The taxpayer in this case was assessed for his corporation’s payroll remittance failures. He argued that he was protected by the two-year limitation period in ITA s. 227.1(4). He said that when the CRA assessed him in 2010 he had ceased to be a director more than two years earlier when: (a) the corporation made a bankruptcy assignment in February 2003 and the trustee was appointed because he lost his powers as director in favour of the trustee; (b) in May 2005, Quebec struck the corporation’s name from the register of businesses; or (c) the trustee was discharged in April 2007, at which time, the taxpayer said, the corporation ceased to exist. (See ¶9.) Chief Justice Rip rejected each of these events as points when a director loses his status as director.

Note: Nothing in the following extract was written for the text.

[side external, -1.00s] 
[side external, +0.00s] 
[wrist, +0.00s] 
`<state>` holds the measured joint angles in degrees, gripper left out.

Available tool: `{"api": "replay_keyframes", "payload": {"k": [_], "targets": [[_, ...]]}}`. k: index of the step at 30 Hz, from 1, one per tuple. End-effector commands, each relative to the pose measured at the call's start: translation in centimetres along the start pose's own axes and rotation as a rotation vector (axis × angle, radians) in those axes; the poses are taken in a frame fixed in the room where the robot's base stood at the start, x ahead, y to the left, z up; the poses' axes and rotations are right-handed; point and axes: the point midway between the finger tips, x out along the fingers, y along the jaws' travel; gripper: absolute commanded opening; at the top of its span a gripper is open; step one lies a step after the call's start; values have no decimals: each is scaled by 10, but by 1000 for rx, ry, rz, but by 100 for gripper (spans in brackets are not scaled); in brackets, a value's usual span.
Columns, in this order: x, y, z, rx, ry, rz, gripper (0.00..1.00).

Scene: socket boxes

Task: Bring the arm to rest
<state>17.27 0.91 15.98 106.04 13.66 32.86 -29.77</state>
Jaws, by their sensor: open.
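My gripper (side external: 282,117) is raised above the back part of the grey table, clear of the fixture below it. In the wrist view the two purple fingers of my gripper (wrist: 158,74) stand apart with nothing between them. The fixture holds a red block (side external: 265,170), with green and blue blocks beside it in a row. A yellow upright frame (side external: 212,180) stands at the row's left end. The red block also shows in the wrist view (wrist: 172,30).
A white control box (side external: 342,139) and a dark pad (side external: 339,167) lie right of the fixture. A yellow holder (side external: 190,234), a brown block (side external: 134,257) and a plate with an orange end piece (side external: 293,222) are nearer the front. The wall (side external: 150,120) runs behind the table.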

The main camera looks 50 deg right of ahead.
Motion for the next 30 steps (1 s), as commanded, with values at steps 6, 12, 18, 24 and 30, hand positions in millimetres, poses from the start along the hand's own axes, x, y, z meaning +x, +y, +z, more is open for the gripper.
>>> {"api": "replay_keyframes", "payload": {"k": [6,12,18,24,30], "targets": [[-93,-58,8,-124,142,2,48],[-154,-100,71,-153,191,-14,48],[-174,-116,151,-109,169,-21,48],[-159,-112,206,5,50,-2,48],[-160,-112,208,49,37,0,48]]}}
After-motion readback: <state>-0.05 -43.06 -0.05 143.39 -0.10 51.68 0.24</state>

First, a director does not lose his post simply because of the bankruptcy of the corporation. (See ¶11 and Kalef v. R, [1996] 2 C.T.C. 1 (FCA).) Second, the Quebec register of businesses is not the incorporating statute. So, though being struck from the register can impact the corporation’s ability to carry on business in Quebec, it doesn’t dissolve a corporation incorporated under the Canada Business Corporations Act. (¶13.) Last, the bankruptcy of a corporation and discharge of its trustee does not, according to the Chief Justice, cause the dissolution of the corporation. Had the corporation been properly dissolved under the CBCA, Mr. Jobin “would have ceased to be its director”. (¶17, my tranlsation.)
From this decision, one might conclude that to protect yourself from directors’ liability, if you bankrupt your corporation, you should also submit to the trustee your resignation as a director at the same time.